## SOURCE MATERIAL

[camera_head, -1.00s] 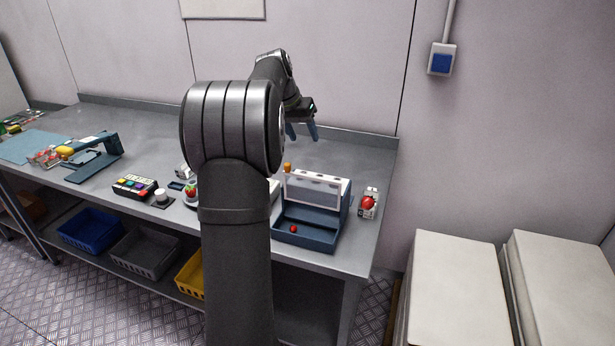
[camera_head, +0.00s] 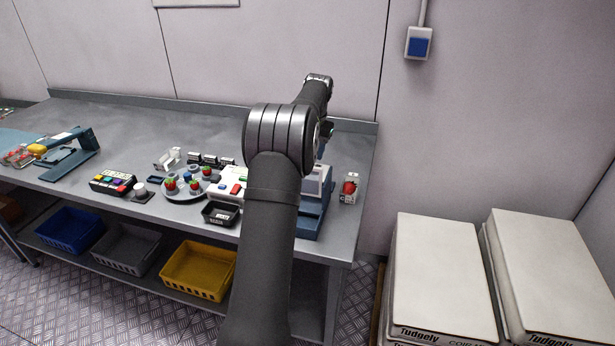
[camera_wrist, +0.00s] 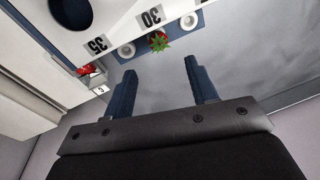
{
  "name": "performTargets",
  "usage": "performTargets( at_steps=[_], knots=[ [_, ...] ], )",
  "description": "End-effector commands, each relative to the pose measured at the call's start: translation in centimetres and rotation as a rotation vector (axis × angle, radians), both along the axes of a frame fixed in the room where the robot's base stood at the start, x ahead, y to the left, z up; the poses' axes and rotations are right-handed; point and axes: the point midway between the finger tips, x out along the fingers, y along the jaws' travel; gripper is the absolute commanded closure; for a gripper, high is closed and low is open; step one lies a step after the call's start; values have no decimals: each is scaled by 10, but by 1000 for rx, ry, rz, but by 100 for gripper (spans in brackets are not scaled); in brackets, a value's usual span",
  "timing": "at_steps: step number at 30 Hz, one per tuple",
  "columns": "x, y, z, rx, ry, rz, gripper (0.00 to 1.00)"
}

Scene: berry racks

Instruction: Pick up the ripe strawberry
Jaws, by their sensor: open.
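In the wrist view, my gripper (camera_wrist: 161,72) is open and empty, its two blue fingers apart. Beyond the fingertips, a red strawberry with a green leafy top (camera_wrist: 159,42) sits on a blue strip (camera_wrist: 185,32) between two white round cups. In the head view, red strawberries (camera_head: 170,184) (camera_head: 195,187) sit with other items on a round grey plate (camera_head: 182,197) left of my arm. My arm hides the gripper's fingers there.
A white panel (camera_wrist: 118,22) with numbers and a dark hole is close by in the wrist view. In the head view, a blue-and-white rack (camera_head: 312,208) stands partly behind my arm. A black tray (camera_head: 220,214) is at the bench's front edge. The back of the bench is mostly clear.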

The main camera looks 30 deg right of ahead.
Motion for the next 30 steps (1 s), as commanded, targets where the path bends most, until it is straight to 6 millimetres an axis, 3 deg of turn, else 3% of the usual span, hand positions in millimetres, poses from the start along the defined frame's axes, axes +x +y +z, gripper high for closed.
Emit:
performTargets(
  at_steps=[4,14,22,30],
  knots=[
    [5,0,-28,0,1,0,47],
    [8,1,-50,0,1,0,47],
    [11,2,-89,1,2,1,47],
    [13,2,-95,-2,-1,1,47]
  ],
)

## TASK GOAL
Write out the listing above exactly as it stands, pictures excluded.

## TASK RESPONSE
[camera_head, -1.00s] 
[camera_head, +0.00s] 
[camera_wrist, +0.00s] 
{
  "name": "performTargets",
  "usage": "performTargets( at_steps=[_], knots=[ [_, ...] ], )",
  "description": "End-effector commands, each relative to the pose measured at the call's start: translation in centimetres and rotation as a rotation vector (axis × angle, radians), both along the axes of a frame fixed in the room where the robot's base stood at the start, x ahead, y to the left, z up; the poses' axes and rotations are right-handed; point and axes: the point midway between the finger tips, x out along the fingers, y along the jaws' travel; gripper is the absolute commanded closure; for a gripper, high is closed and low is open; step one lies a step after the call's start; values have no decimals: each is scaled by 10, but by 1000 for rx, ry, rz, but by 100 for gripper (spans in brackets are not scaled); in brackets, a value's usual span",
  "timing": "at_steps: step number at 30 Hz, one per tuple",
  "columns": "x, y, z, rx, ry, rz, gripper (0.00 to 1.00)"
}

Scene: berry racks

Instruction: Pick up the ripe strawberry
Jaws, by their sensor: open.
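In the wrist view, my gripper (camera_wrist: 161,72) is open and empty, its two blue fingers apart. Beyond the fingertips, a red strawberry with a green leafy top (camera_wrist: 159,42) sits on a blue strip (camera_wrist: 185,32) between two white round cups. In the head view, red strawberries (camera_head: 170,184) (camera_head: 195,187) sit with other items on a round grey plate (camera_head: 182,197) left of my arm. My arm hides the gripper's fingers there.
A white panel (camera_wrist: 118,22) with numbers and a dark hole is close by in the wrist view. In the head view, a blue-and-white rack (camera_head: 312,208) stands partly behind my arm. A black tray (camera_head: 220,214) is at the bench's front edge. The back of the bench is mostly clear.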

The main camera looks 30 deg right of ahead.
Motion for the next 30 steps (1 s), as commanded, targets where the path bends most, until it is straight to 6 millimetres an axis, 3 deg of turn, else 3% of the usual span, hand positions in millimetres, poses from the start along the defined frame's axes, axes +x +y +z, gripper high for closed.
Emit:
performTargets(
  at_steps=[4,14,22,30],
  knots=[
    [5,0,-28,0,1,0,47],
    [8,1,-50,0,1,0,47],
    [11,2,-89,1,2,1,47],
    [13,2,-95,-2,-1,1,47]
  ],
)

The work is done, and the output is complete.